Keys to writing effective dialogue, part 1

Updated: Oct 14, 2019

Writing effective dialogue is essential to the success of your work whether you write fiction or nonfiction. Dialogue will either draw your reader into the scene of it will bore the reader. If your dialogue is boring, your reader may very well close the book without finishing it. No author wants that to happen.

First, you have to realize that good dialogue in books does not resemble real-life speech. When you stop at the mailbox to chat with a neighbor, the conversation is usually small talk.

However, unlike real-life conversation, dialogue in books exists to enhance characterization, support the mood, convey emotion, and control the pace of the story.

The problem most writers have with dialogue is not the words themselves, but the mechanics of dialogue. Dialogue is more than words poured out, it is all about context.

"What are you doing?" This question could be put into several different contexts:

  • Excited

  • Scared

  • Angry

  • Happy

  • Sad

Consider the two snippets below:

“What are you doing?” Grinning, Colette skipped into the room, her special surprise hidden behind her back.

Alex slammed the door open and stomped across the room. His handsome face twisted in disgust. “What are you doing?”

The dialogue is exactly the same, but the situations are both entirely different. As you can see, dialogue in context reveals your character’s emotions.

Here's a bit of homework for you. Take a few minutes to write a paragraph using the same phrase with two opposite meanings.

Here's an example of using the same phrase in two different contexts. These snippets are from Out of Her Hands. The characters are young newlyweds, living with the in-laws.

It’s nearly one o’clock. Jerry snores beside me. I give up. Maybe a cup of herbal tea will help me sleep.

The lights are on downstairs, and voices carry from the kitchen. It’s Nick and Amber. A cabinet door slams. They must be having another argument.

“For goodness’ sake!” Amber spits out her words. “Living in this house is like living in culinary Siberia. There’s never anything good to eat.”

The hairs on the back of my neck stand up. I quietly go back to bed.

Later in the book, the same characters are in the kitchen and the same phrase is used again.

We file through the garage. As I’m opening the door to the house, laughter greets me. More boxes are piled in the foyer by the stairs. We stand by the door absorbing the wonderful sounds coming from the next room. I grab Jerry’s hand, and he squeezes mine.

Amber’s voice carries from the kitchen. I had forgotten how lyrical it is. My heart soars at the sound of her loving banter with Nick.
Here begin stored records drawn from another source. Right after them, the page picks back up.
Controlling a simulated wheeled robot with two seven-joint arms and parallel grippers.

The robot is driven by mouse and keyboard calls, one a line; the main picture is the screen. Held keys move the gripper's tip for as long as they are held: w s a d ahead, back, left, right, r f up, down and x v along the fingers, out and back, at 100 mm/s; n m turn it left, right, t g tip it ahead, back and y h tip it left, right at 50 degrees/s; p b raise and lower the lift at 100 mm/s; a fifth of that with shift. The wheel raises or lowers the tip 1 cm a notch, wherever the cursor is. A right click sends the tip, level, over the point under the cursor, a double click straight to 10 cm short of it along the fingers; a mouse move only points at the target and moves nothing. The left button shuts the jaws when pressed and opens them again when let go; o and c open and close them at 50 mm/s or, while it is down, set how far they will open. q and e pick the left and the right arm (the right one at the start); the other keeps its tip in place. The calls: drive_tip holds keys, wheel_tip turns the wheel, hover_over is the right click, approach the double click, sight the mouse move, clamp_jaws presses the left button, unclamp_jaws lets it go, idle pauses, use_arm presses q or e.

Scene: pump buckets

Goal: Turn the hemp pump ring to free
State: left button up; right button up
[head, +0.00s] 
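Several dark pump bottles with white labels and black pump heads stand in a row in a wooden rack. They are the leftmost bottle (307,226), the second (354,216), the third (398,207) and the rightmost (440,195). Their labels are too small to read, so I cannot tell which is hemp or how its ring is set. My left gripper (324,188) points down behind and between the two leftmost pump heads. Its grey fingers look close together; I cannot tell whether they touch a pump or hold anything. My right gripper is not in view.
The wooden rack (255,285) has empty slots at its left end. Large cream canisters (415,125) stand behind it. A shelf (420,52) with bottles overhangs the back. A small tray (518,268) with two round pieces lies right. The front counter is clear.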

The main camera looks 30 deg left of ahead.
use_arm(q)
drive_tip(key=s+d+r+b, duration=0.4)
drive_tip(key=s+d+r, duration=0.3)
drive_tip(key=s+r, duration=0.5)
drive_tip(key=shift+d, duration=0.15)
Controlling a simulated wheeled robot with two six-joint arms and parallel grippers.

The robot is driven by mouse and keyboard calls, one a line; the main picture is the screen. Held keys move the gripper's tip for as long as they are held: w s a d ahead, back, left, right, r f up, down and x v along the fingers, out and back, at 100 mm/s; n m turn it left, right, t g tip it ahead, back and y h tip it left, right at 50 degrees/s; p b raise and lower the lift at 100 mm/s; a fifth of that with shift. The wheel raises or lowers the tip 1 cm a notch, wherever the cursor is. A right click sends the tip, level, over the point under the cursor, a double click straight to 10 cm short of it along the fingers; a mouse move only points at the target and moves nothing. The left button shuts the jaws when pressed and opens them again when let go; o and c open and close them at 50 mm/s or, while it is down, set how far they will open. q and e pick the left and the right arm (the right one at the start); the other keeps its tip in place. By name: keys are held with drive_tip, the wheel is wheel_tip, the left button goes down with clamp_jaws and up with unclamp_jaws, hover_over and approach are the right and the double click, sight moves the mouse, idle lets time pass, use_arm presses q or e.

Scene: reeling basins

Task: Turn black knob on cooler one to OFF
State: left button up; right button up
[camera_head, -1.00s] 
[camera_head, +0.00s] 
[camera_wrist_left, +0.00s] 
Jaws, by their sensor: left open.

“Oh, for goodness’ sake,” she says.

Lily’s baby squeals sound like she’s trying to get in on her parents’ conversation.

I hear cabinet doors closing and Amber’s laughter. “I’m starving. And living in this house is like living in culinary Siberia.”
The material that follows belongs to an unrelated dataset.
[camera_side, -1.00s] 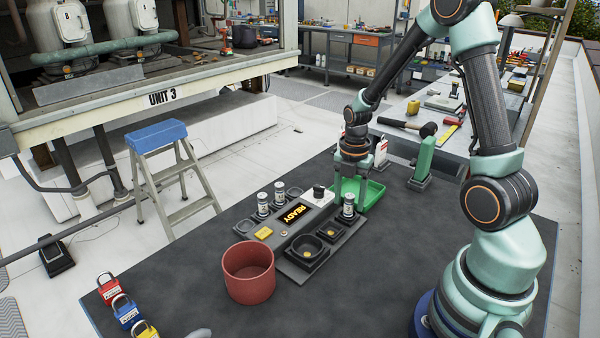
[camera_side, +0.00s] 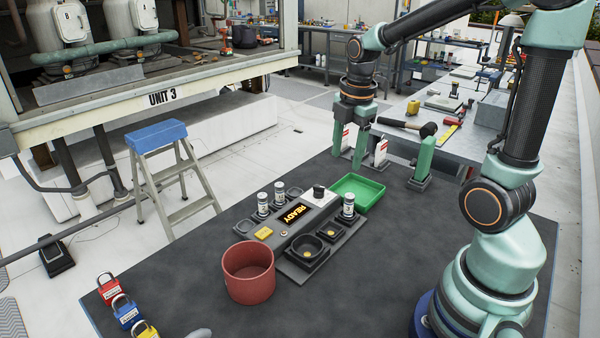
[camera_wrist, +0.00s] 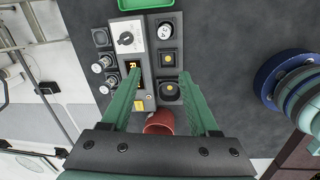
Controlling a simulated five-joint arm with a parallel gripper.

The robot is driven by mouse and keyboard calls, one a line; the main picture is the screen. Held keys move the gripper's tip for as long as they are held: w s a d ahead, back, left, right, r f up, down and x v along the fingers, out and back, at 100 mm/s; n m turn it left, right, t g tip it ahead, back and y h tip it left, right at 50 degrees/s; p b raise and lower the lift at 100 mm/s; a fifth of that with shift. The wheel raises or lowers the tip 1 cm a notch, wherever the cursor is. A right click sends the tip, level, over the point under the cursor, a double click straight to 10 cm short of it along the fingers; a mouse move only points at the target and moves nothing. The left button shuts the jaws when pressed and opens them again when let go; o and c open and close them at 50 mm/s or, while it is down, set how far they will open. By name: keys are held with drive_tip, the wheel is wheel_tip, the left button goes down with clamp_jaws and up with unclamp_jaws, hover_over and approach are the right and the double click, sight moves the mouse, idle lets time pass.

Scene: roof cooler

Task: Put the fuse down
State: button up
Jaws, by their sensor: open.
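My gripper (camera_side: 347,161) is open and empty, raised above the table. Its two green fingers also show spread apart in the wrist view (camera_wrist: 161,76). A pale fuse with a dark band (camera_side: 348,205) stands upright at the right side of the tester (camera_side: 318,199), clear of my fingers. It shows end-on in the wrist view (camera_wrist: 165,31). Two similar fuses (camera_side: 263,203) (camera_side: 280,192) stand upright at the tester's left side. The tester's display (camera_side: 295,213) reads READY. Two dark square sockets with yellow centres (camera_side: 307,250) (camera_side: 331,230) appear empty.
A green tray (camera_side: 372,191) lies behind the tester, and a red-brown pot (camera_side: 248,285) stands in front of it. Several padlocks (camera_side: 126,312) lie at the front left. A green upright holder (camera_side: 422,160) stands at the back right. The dark table right of the tester is clear.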

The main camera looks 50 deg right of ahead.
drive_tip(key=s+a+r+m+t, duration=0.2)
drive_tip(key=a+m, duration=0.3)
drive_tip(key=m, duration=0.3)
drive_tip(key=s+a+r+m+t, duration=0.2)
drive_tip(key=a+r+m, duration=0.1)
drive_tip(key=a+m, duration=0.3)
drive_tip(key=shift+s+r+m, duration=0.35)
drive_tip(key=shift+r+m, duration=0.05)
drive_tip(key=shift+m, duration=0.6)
Another thing to consider is that adding nonverbal context heightens the scene, supports the mood, and conveys characterization. Check out the sample below.
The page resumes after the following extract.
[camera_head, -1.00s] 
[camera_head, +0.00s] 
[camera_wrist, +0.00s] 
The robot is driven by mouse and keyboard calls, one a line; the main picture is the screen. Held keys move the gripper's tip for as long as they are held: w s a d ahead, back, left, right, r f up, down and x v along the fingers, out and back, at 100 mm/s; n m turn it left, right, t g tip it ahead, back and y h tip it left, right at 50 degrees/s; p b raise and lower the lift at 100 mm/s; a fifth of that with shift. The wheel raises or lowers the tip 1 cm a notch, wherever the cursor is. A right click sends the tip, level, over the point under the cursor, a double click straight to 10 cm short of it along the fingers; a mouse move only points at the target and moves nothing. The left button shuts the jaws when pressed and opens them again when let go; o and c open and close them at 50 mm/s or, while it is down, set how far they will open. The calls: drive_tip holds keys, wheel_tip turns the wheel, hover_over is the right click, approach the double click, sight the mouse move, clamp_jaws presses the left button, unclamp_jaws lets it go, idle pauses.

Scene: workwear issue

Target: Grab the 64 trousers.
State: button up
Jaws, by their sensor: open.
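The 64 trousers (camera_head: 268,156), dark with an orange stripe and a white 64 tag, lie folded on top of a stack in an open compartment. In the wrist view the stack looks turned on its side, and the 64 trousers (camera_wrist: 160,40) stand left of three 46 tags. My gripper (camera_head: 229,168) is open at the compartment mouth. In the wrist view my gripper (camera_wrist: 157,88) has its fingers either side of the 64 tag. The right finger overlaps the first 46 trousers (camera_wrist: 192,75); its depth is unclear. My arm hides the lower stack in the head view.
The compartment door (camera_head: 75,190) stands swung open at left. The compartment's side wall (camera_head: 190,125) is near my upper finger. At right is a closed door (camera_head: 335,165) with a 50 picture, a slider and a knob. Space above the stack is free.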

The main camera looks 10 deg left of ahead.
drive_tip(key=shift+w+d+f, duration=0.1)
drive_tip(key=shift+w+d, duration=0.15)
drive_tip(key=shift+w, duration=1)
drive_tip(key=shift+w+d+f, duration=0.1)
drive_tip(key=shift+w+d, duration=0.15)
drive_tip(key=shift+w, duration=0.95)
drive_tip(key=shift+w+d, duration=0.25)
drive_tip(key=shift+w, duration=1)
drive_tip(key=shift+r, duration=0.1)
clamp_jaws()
“Are you happy?” She held her breath.

He bounced around and folded the pillow beneath his head. “What are you talking about?”

She took a deep breath. “We don’t seem to be on the same page lately.”

“I don’t know what you’re talking about, Margaret. Maybe I never did. I’m giving you and the kids comforts I never had. I’m maintaining the lifestyle you were raised in. What more do you want?” His voice was clipped. Annoyed.

She squeezed her eyes shut, grateful for the darkness. “I want it to be like it was before the kids were born, when it was just the two of us. When we were a couple.”

“You’re not happy with our family? The kids? It’s a little too late for those regrets.”

“That’s not what I mean. I want us to be . . . Closer.”

David sighed. “We made vows, Margaret—to stick it out, no matter what. Right?”

“Vows. That’s what’s holding our marriage together? Vows?”

“Well,” he punched his pillow, “when you make a promise, you keep that promise.”

She sat up. “There has to be more. A promise doesn’t make me look forward to you coming home at the end of the day.”

“Do you?”

“Yes. Of course.” Her heart hammered. Didn’t she? The quiet pressed down on her. “David, do you look forward to coming home each day?”

“Yeah.” He patted her leg and rolled over.

The bed felt like a raft, drifting on the open ocean.

The dialogue in that scene is fraught with emotion, at least on Margaret's part, but the added context of internal thoughts and visceral reactions add to the overall understanding of Margaret's character.